The House of Usher as Phantasmagoria


  • Mark Byron


The poems and stories of Edgar Allan Poe have inspired a varied abundance of adaptations and emulations. These acts of homage range from prose narratives, poems, and graphic novels, to dramatic and operatic performances, to animation comedy and visual artworks. Yet at the gravitational centre of Poe adaptation is the feature film. Throughout the history of cinema filmmakers and directors have found Poe's texts irresistible, and none more than 'The Fall of the House of Usher' (1839). This short prose text has generated dozens of filmic adaptations of striking aesthetic and formal variety. The combination of Gothic literary conventions, an emotionally suggestible narrator, and contemporary themes of moral and physical degeneracy provide ample stimulus for creative re-imagining of the fate of the house's inhabitants. This text provokes an unrivalled cinematic experimentalism when compared with almost any other frequently adapted pre-cinematic text, such as the novels of Jane Austen.
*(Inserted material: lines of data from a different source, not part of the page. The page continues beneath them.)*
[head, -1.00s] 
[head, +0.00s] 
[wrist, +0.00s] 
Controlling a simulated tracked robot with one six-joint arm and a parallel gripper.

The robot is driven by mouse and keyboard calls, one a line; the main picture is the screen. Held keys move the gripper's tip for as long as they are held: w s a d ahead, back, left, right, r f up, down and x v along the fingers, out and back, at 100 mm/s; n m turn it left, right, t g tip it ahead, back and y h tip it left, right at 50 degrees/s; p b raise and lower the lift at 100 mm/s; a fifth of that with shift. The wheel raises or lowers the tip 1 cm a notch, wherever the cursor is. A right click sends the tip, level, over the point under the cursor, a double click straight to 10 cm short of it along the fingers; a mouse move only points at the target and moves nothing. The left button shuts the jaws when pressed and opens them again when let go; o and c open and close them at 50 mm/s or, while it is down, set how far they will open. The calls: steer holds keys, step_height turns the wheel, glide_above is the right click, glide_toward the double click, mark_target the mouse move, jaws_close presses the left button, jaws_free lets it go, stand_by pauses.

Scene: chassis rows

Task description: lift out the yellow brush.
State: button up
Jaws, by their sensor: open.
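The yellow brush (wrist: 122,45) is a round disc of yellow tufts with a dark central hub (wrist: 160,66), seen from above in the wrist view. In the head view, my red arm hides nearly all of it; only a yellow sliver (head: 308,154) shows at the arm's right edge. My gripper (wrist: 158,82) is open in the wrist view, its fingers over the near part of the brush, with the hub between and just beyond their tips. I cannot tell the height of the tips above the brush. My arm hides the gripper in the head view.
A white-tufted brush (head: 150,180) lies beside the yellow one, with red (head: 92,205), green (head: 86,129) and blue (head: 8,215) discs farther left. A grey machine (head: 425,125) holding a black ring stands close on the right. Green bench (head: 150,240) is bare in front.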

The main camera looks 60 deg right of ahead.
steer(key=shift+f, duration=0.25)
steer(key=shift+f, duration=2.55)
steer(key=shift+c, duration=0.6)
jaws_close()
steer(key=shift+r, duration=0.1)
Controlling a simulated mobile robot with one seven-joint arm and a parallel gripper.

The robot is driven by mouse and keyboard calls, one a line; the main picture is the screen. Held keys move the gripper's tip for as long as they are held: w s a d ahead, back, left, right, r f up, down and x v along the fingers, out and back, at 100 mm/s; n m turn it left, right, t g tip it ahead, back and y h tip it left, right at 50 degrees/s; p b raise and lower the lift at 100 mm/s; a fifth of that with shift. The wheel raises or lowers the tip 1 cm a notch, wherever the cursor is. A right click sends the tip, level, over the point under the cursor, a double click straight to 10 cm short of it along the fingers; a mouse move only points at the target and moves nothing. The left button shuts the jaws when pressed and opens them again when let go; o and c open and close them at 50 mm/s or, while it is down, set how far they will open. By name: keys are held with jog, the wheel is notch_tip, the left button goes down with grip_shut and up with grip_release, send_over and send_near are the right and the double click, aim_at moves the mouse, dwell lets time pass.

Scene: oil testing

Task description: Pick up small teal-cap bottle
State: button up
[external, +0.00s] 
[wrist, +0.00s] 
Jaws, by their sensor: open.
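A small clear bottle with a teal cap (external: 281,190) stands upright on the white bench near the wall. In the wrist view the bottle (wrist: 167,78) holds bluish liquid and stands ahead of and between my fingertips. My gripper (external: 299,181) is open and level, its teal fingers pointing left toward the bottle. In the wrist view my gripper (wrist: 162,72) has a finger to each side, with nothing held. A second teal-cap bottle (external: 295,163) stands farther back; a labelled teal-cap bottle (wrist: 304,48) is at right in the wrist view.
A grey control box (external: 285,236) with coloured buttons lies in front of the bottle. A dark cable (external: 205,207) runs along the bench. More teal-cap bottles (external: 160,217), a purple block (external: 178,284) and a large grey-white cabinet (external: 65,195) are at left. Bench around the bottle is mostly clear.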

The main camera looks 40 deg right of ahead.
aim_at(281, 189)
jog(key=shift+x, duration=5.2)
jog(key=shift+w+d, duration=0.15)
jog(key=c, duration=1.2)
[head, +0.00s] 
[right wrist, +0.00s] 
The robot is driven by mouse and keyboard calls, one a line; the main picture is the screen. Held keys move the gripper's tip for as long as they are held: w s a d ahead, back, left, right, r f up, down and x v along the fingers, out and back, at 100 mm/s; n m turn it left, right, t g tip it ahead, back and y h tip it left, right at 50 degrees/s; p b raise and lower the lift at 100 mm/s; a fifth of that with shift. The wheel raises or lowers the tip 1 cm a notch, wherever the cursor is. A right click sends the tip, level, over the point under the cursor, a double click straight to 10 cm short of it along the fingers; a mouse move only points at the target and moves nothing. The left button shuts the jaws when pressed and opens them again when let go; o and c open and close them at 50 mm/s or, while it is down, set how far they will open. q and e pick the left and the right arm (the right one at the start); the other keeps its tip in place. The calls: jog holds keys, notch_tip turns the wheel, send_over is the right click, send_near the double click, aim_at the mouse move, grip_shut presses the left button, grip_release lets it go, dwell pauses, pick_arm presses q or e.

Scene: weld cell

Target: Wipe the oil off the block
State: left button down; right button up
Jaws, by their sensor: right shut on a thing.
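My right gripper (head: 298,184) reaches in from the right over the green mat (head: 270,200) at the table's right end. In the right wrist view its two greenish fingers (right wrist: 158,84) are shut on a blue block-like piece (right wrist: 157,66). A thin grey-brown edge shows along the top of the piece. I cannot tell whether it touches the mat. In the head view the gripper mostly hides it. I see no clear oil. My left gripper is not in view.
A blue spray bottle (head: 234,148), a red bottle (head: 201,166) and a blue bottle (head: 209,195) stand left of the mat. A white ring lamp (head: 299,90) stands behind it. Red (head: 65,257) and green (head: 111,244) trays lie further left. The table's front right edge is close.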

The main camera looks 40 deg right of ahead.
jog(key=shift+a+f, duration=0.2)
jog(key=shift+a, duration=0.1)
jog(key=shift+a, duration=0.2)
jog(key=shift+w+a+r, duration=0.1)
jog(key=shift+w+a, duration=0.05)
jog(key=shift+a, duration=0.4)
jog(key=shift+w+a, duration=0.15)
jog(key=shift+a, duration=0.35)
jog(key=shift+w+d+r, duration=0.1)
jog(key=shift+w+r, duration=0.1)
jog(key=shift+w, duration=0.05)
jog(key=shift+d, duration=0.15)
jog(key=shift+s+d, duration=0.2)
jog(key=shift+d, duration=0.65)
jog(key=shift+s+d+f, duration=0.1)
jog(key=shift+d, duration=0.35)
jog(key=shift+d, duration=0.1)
Does something inhere in the story or its mode of narration to inspire this experimental challenge to aspirant directors? This essay will attempt to show by way of close reading that Poe's text is a literary phantasmagoria, a lantern show that invites a specifically cinematic speculation as to the nature of events, the mode of their narration, and the qualities of perception enlisted within the narrative frame that convey scene and action to the reader. The House of Usher—a reticulated system of story, building and family line –projects its oblique images, inciting its viewers to take on the powers of suggestion and to reanimate its bloody chamber in evermore suggestible moving images.